***** Provided material *****

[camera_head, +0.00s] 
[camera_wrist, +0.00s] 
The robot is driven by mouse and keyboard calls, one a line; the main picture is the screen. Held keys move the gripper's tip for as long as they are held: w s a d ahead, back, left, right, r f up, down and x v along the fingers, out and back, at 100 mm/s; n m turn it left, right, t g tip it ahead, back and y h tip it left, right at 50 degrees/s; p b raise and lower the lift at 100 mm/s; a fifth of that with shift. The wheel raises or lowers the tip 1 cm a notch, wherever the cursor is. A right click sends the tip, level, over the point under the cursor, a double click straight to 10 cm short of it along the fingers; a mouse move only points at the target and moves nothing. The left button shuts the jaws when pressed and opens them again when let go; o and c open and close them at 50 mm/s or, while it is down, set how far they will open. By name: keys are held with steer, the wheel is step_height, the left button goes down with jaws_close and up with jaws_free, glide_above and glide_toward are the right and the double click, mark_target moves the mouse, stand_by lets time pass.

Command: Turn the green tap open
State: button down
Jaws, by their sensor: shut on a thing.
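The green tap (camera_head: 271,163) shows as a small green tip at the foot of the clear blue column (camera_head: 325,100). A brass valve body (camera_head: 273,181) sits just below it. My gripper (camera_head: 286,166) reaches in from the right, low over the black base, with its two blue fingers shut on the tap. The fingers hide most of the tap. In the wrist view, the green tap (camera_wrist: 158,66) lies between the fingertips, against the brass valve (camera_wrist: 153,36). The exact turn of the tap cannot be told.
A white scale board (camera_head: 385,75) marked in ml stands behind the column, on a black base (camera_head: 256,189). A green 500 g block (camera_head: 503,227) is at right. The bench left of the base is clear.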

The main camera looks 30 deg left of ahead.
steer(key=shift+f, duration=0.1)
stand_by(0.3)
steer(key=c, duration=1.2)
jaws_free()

*****

__Instruction__. Recite the full listing above exactly.

__Full response__.
[camera_head, +0.00s] 
[camera_wrist, +0.00s] 
The robot is driven by mouse and keyboard calls, one a line; the main picture is the screen. Held keys move the gripper's tip for as long as they are held: w s a d ahead, back, left, right, r f up, down and x v along the fingers, out and back, at 100 mm/s; n m turn it left, right, t g tip it ahead, back and y h tip it left, right at 50 degrees/s; p b raise and lower the lift at 100 mm/s; a fifth of that with shift. The wheel raises or lowers the tip 1 cm a notch, wherever the cursor is. A right click sends the tip, level, over the point under the cursor, a double click straight to 10 cm short of it along the fingers; a mouse move only points at the target and moves nothing. The left button shuts the jaws when pressed and opens them again when let go; o and c open and close them at 50 mm/s or, while it is down, set how far they will open. By name: keys are held with steer, the wheel is step_height, the left button goes down with jaws_close and up with jaws_free, glide_above and glide_toward are the right and the double click, mark_target moves the mouse, stand_by lets time pass.

Command: Turn the green tap open
State: button down
Jaws, by their sensor: shut on a thing.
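The green tap (camera_head: 271,163) shows as a small green tip at the foot of the clear blue column (camera_head: 325,100). A brass valve body (camera_head: 273,181) sits just below it. My gripper (camera_head: 286,166) reaches in from the right, low over the black base, with its two blue fingers shut on the tap. The fingers hide most of the tap. In the wrist view, the green tap (camera_wrist: 158,66) lies between the fingertips, against the brass valve (camera_wrist: 153,36). The exact turn of the tap cannot be told.
A white scale board (camera_head: 385,75) marked in ml stands behind the column, on a black base (camera_head: 256,189). A green 500 g block (camera_head: 503,227) is at right. The bench left of the base is clear.

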The main camera looks 30 deg left of ahead.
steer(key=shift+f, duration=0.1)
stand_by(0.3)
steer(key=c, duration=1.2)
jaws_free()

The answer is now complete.